Changing Tactics When The Wind Blows
The first “real” Floyd Bennett Race took place last Tuesday. By real I mean the howling winds that define FBF racing were in full effect. I knew it was going to be a tough night of racing when the signs I place around the course were blowing over and the small cones were being tossed around.
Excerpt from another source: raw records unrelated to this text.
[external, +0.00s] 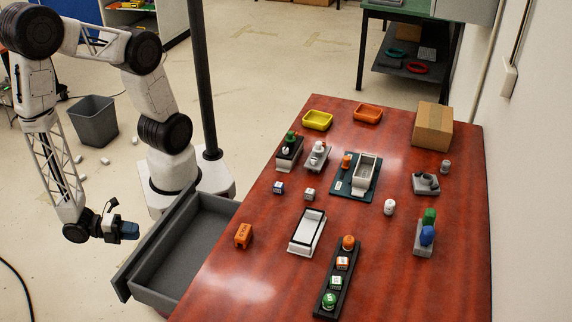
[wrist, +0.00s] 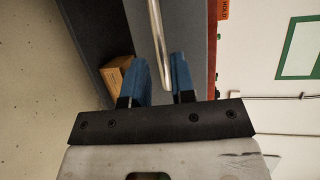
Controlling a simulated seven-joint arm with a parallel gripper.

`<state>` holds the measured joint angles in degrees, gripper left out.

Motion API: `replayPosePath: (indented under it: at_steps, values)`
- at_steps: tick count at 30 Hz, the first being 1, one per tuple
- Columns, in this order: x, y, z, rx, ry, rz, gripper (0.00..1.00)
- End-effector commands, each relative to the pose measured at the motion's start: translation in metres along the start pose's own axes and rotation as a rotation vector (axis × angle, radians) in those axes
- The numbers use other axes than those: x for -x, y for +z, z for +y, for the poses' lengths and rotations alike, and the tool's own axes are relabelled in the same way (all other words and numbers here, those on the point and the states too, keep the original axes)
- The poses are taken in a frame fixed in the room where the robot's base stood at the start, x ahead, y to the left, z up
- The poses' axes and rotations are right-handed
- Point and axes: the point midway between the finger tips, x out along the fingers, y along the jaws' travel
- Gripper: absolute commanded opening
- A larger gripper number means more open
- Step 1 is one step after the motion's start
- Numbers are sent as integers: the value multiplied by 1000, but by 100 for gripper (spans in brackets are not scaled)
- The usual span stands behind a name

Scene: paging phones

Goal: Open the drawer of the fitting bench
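The fitting bench (external: 240,290) is a red-brown table. Its grey drawer (external: 190,246) is pulled out on the left side, and the visible part of its inside is empty. My gripper (external: 134,231) is just outside the drawer front (external: 122,287). In the wrist view, the blue fingers of my gripper (wrist: 161,80) stand apart. The metal bar handle (wrist: 158,40) reaches between them, with gaps showing on both sides. The grey drawer front also shows in the wrist view (wrist: 197,45). I cannot tell whether a finger touches the bar.
An orange block (external: 243,235) stands on the bench edge near the drawer. Fixtures, trays and small parts fill the bench top. A black post (external: 200,75) rises behind. A grey bin (external: 95,121) stands on the floor. A cardboard box (wrist: 115,75) shows low beside the fingers.

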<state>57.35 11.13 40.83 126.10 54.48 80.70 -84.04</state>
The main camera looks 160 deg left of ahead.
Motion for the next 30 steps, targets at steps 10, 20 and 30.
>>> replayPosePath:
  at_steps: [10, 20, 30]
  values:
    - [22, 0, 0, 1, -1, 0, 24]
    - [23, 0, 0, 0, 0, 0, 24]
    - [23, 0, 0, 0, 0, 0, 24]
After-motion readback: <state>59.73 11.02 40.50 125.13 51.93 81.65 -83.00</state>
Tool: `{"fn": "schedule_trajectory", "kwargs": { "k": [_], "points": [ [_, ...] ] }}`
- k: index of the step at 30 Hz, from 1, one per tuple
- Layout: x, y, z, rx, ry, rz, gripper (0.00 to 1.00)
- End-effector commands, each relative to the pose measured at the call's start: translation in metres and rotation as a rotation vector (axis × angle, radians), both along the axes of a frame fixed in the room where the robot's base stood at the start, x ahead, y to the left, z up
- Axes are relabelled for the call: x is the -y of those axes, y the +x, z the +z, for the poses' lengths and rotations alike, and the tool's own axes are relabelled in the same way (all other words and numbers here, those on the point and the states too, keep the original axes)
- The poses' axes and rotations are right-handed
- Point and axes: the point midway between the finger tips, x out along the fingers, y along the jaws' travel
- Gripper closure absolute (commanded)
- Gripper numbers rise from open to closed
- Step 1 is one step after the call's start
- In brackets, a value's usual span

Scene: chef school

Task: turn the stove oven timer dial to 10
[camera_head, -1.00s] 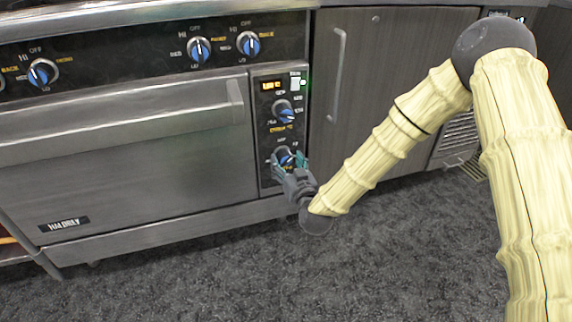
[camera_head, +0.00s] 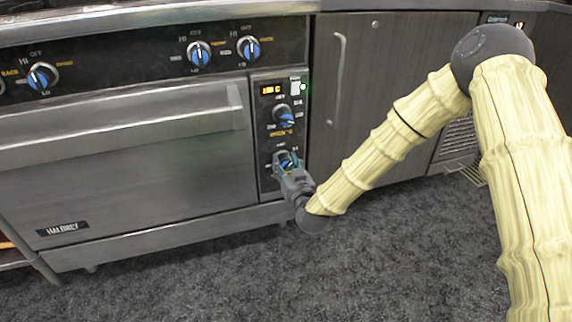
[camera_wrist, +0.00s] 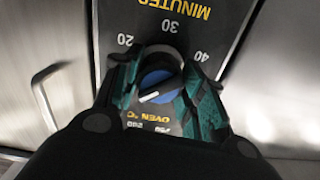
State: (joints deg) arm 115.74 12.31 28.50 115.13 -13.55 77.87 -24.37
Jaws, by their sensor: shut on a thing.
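The timer dial (camera_wrist: 160,84) is a round knob with a blue face and a white pointer line, low on the oven's control panel. In the wrist view the panel reads upside down, with "MINUTES" and the marks 20, 30 and 40 beyond the dial. The pointer line slants from lower left to upper right; I cannot tell which end marks the setting, and other numbers are hidden. My gripper (camera_head: 288,160) has its green-padded fingers on either side of the dial, shut on it; the fingertips also show in the wrist view (camera_wrist: 160,62).
The oven temperature dial (camera_head: 283,115) sits above the timer dial, under a lit display (camera_head: 271,90). The oven door (camera_head: 130,140) with its bar handle is at left. A grey cabinet door (camera_head: 390,80) is at right. The dark floor (camera_head: 200,280) in front is clear.

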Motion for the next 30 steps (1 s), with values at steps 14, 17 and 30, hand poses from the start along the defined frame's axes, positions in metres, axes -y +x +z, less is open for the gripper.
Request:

Here are my thoughts on the races:
Epic. Warriors. This is bike racing. Just a few of the words to describe the race. When the wind blows, the hardmen come to the front. And the sprinters? They need to change their tactics. You see, the FBF sprinters (you know who you are) like to sit in the back and wait for the final lap. That tactic works fine on a calm night. But last Tuesday was anything but calm. What the sprinters need to realize is that just because a race is hard doesn’t mean you can’t do well. There are no climbs on the course. It’s all about positioning when the wind picks up. It’s actuallly EASIER to stay in the top 20 on a windy night rather than staying in the back and closing gap after gap of riders who are getting popped. That means when the race starts you immediately have to go to the front and stay there. Period. True to form, the race was decided early with a lead group establishing itself. A few riders were caught off-guard including Stalin Quiterio who rarely misses a key move. In the end the hardmen made the race tough and took advantage of the windy conditions.
Cat 3-4 Race
This race should have gone the same way as the Pro/1-2-3 race, right? After all, the wind was the same for everybody. Nope. This is what I don’t get about Tuesday's Cat 3-4 race. Where are the endless series of attacks and counter-attacks? Why wasn’t this race single file and blown to bits like the Pro/1-2-3 race. Look at the above photo - that's the Pro/Cat 1-2-3 race being shredded in the crosswind section. Lots of strong riders in the Cat 3-4 race but in the end you “gave” the race to 55+ year old sprinter James Joseph. And that’s a compliment to JJ - it’s not his job to get dropped, it’s the other stronger, younger, “I have no hope of ever beating JJ in a fieldsprint” riders who must make the race so hard that JJ gets dropped or if he does stay in the field he has zero left for the sprint. Lap after lap an almost intact field came across the line. Even 14 year old junior rider Parker Chea was riding confortably in the field. It’s almost like there was a mindset of “ok guys, it’s windy - let’s stay together for protection”. Huh? What’s that about? Like I always say: this is bike racing, not bike riding. And if you are in the race thinking “I’m on the rivet, there is no way I can attack now”, here’s a newsflash: EVERYBODY is on the rivet in a windy race and EVERYBODY is thinking the same way. Windy racing is like the late rounds of a pro boxing match as the fighters are exchanging blows until they have nothing left. You guys should have been attacking and counter-attacking until the elastic snapped. After all, what are you waiting for? JJ to kick your ass in the sprint? Again? Here’s a good example: with a lap to go it looked like the Pro/1-2-3 race was going to catch the 3-4 race from behind. Incredibly, that means they had gained just about 4 minutes on the Cat 3-4 race in about 20 miles. I hopped in my van to follow the 3-4 race on their final lap in case I had to neutralize the Pro/1-2-3 race from catching you. In my van I was able to see how the last lap played out. What did I see? No attacks. No single-file “in the gutter” splits in the crosswind section between turns 3-4. This is where every rider who has never beaten JJ in a sprint should have given one last attack in the final 1-2 minutes of racing. Keep this in mind for the next race. Congrats again to James Joseph - a great win on a tough night.